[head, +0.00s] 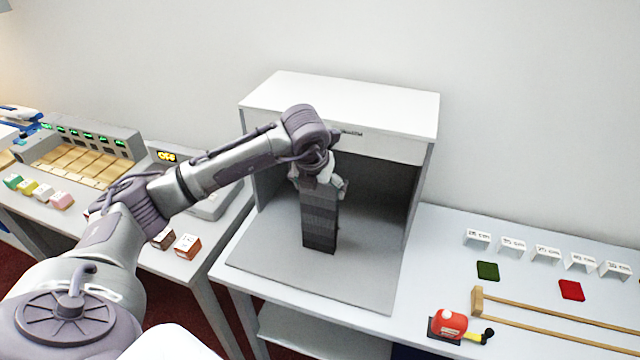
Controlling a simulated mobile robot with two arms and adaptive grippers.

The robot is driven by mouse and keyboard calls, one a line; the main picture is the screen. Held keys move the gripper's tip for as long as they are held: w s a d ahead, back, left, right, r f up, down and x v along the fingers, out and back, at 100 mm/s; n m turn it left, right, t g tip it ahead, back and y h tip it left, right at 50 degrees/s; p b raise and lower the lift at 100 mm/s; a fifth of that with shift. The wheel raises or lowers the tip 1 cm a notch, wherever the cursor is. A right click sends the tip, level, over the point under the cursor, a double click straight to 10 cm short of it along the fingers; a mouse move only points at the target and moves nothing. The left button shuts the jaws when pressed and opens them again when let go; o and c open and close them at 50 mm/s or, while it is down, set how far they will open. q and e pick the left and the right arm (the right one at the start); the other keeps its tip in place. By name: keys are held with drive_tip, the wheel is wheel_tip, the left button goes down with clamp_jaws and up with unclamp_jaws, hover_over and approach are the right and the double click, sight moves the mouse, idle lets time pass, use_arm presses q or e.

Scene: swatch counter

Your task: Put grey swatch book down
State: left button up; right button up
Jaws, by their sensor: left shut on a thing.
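The grey swatch book (320,222) is a tall block with bands from mid grey to dark grey. It stands upright inside the white booth (340,95), over the booth's grey floor (275,258). My left gripper (321,186) is shut on the top of the book, reaching in from the left through the booth's open front. The book's lower end is at or just above the floor; I cannot tell whether it touches. My own wrist hides part of the book's top. My right gripper is not in view.
On the right lie a green swatch (487,271), a red swatch (571,290), white labelled blocks (512,247), wooden rails (560,308) and a red device (449,324). On the left table is a tray unit (85,158) with small coloured blocks. The booth floor around the book is clear.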

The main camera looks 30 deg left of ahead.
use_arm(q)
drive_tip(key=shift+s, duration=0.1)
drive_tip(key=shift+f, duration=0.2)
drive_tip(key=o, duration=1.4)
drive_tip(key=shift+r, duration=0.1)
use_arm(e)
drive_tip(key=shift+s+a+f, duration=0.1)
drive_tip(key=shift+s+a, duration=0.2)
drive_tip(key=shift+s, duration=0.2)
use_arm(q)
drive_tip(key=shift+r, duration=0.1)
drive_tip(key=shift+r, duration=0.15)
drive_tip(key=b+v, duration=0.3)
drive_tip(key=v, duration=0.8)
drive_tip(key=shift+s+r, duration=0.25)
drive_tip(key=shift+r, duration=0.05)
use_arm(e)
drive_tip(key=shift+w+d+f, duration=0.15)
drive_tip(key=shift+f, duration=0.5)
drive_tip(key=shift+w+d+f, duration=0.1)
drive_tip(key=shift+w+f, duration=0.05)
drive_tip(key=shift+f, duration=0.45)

##########

● **THE REQUEST**: Filter for "robot". Return all lines that hold it.

● **FINAL ANSWER**:
Controlling a simulated mobile robot with two arms and adaptive grippers.
The robot is driven by mouse and keyboard calls, one a line; the main picture is the screen. Held keys move the gripper's tip for as long as they are held: w s a d ahead, back, left, right, r f up, down and x v along the fingers, out and back, at 100 mm/s; n m turn it left, right, t g tip it ahead, back and y h tip it left, right at 50 degrees/s; p b raise and lower the lift at 100 mm/s; a fifth of that with shift. The wheel raises or lowers the tip 1 cm a notch, wherever the cursor is. A right click sends the tip, level, over the point under the cursor, a double click straight to 10 cm short of it along the fingers; a mouse move only points at the target and moves nothing. The left button shuts the jaws when pressed and opens them again when let go; o and c open and close them at 50 mm/s or, while it is down, set how far they will open. q and e pick the left and the right arm (the right one at the start); the other keeps its tip in place. By name: keys are held with drive_tip, the wheel is wheel_tip, the left button goes down with clamp_jaws and up with unclamp_jaws, hover_over and approach are the right and the double click, sight moves the mouse, idle lets time pass, use_arm presses q or e.

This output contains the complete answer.